Philip Weller: The establishment of the ICPDR has been a remarkable achievement. Creating a regional river basin commission involving so many countries is no small job and those who had the foresight and energy to make it happen are to be complimented. The ICPDR now has a firm organizational base and - thanks to Joachim Bendow - a well-established Secretariat. It will be important to maintain and strengthen this base. To do so requires the Commission to do things that maintain and improve water quality and bring benefit to the countries and the people of the region. The key challenge faced by the Commission is the implementation of the EU Water Framework Directive. This innovative European legislation, which the countries of the Danube have embraced, sets deadlines and obligations that should guide much of the work of the Commission. In addition, the Commission must positively grapple with the problems associated with flooding and continue the work to reduce the likelihood of accidental spills of pollutants into the River.
DANUBE WATCH: How do you see the role of the Commissions
Executive Secretary in facilitating this processes and responding to the challenges?
What will be your priorities in moving the Danube process forward?
Philip Weller: Our role at the Secretariat is to help the countries fulfil the obligations they have committed themselves to. I personally am committed to creating a climate in which leaders and experts in the countries, together with the qualified and competent staff at the Secretariat, can make further progress in improving water quality and in setting in place mechanisms for effective multilateral river basin management. I also strongly believe in active communication and see it as important for the Secretariat and the Executive Secretary to provide leadership in assisting the countries and organizations in the region to strengthen the public understanding and commitment to a healthy Danube. The Danube is a remarkable river and the pride and passion that people have for it needs to find expression.
|Philip Weller: The Danube is a remarkable river.|
DANUBE WATCH: It is generally acknowledged that cooperation
is the key to success, but it is difficult to implement this principle in ones
daily work. How do you plan to further enhance this cooperation between governments,
environmental organizations and other important stakeholders, such as agriculture,
industry and navigation?
Philip Weller: It is in everyones interest that the water quality of the Danube should improve. The ICPDR has been a forum for helping bring key actors together in order to ensure that progress towards this goal can be realized. It will be necessary to strengthen the efforts and to create specific processes to build communal efforts to improve water quality. One of the most important mechanisms to achieve this will be through the public participation provisions of the Water Framework Directive. There is an opportunity for the ICPDR to assist in developing processes, both at a regional and national level, that encourage the dialogue necessary among all stakeholders for achieving equitable and economically and ecologically sound river basin management.

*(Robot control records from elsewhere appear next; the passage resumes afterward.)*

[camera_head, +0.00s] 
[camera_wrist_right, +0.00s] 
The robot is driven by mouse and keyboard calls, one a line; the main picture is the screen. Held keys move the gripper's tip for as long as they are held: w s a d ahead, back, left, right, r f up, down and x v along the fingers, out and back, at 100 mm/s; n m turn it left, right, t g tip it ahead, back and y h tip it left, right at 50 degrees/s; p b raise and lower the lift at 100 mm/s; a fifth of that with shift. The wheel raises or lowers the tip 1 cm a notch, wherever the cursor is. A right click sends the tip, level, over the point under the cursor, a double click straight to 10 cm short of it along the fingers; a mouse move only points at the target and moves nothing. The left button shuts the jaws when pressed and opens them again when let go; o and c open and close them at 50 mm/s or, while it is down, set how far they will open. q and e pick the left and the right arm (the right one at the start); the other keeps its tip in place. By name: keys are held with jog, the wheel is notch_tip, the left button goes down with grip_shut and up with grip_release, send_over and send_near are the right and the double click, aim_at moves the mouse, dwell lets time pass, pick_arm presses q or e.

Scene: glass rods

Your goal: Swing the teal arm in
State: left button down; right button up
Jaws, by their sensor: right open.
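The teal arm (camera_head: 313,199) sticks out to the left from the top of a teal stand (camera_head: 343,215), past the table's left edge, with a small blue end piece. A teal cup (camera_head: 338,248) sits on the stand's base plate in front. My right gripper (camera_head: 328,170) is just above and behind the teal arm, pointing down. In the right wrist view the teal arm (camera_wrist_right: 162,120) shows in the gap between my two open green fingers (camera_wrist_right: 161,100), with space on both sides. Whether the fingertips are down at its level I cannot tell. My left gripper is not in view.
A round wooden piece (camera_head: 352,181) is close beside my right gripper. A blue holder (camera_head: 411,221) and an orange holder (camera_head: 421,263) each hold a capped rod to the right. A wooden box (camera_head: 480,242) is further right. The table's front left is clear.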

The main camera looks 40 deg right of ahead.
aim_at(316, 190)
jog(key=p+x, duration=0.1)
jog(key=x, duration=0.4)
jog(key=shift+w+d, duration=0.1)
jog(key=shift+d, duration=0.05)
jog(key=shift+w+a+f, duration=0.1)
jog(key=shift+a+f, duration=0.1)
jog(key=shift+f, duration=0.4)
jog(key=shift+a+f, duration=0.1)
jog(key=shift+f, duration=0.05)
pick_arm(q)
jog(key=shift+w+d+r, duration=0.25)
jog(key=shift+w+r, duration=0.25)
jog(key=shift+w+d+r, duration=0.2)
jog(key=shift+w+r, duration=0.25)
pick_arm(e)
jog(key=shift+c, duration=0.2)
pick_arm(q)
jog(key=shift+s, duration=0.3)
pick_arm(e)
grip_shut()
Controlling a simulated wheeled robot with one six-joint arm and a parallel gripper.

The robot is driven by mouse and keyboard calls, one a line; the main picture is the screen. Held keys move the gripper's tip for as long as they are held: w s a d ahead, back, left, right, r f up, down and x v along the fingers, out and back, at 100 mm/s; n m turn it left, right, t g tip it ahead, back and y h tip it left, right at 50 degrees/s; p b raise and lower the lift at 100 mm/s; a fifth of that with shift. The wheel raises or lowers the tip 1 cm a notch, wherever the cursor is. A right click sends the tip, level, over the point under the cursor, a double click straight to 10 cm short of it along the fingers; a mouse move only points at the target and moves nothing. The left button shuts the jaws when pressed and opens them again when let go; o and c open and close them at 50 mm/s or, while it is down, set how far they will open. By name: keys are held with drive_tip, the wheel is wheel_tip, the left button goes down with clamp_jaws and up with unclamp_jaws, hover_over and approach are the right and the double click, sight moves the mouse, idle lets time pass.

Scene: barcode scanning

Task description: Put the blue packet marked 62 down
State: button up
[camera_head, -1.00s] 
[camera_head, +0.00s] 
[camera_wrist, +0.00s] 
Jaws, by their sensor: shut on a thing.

DANUBE WATCH: The Danube Basin is lucky to be in
the focus of international funding institutions, the main one being the GEF Strategic
Partnership for Nutrient Reduction in the Danube / Black Sea Basin. The UNDP/GEF
Danube Regional Project is actually one of three components of this ambitious
water-related project with the main objectives to further develop the international
cooperation and to initiate actions for the reduction of nutrient pollution in
the Danube River Basin. What do you see as the most important areas of cooperation
between the Danube Regional Project and the ICPDR?
Philip Weller: You are right that we in the Danube region are very fortunate to have the financial support provided and we need to use this opportunity wisely. I am not sure, however, that there is one area of cooperation that is more important than the other the Danube Regional Project involves support for a complex set of initiatives that together should bring lasting improvement to the Danube and Black Sea region. I am committed to working closely with UNDP/GEF to see that the whole package is successful. I have been fortunate to work closely with the very competent Danube Regional Project team this past year on three of the projects and I very much look forward to working even more closely with them in future to ensure success for our mutual benefit.
DANUBE WATCH: Thank you for your time and all the best for your future work.
PHILIP WELLER: Biography
Philip Weller is an environmental planner by training. He studied general environmental science at the University of Waterloo in Canada and received a Master of Urban and Regional Planning degree from the same University with a focus on rehabilitation and clean-up of environmental hotspots within the Great Lakes of North America.
Prior to working as Programme Director of WWF International (Danube Carpathian Programme, 1995-2002) he had served for four years as director of Great Lakes United, a unique binational coalition of interest groups including local municipalities, research organizations, businesses and NGOs in both Canada and the United States focused on the clean-up of the Great Lakes. Mr Weller has also managed successful consulting businesses in both Canada and Austria and has done numerous assignments for governments and international organizations.
Mr Weller has considerable practical experience in the restoration of natural ecosystems and in planning processes to achieve public involvement in environmental decision-making. In February 2000 he was appointed by Margot Wallström, EU Commissioner for the Environment, to be a member of the Baia Mare Taskforce. He also played a major role in the organization of the Danube Carpathian Heads of State Summit held in April 2001 under the chairmanship of President Iliescu of Romania and HRH Prince Philip, the Honorary President of WWF. Most recently Mr Weller helped organize on behalf of the Ecumenical Patriarch of the Christian Orthodox Church the 5th Religion, Science and Environment Symposium entitled "The Baltic Sea: A Common Heritage and Shared Responsibility.
Mr Weller is author of three books on environmental topics including Freshwater Seas, an environmental history of the Great Lakes of North America.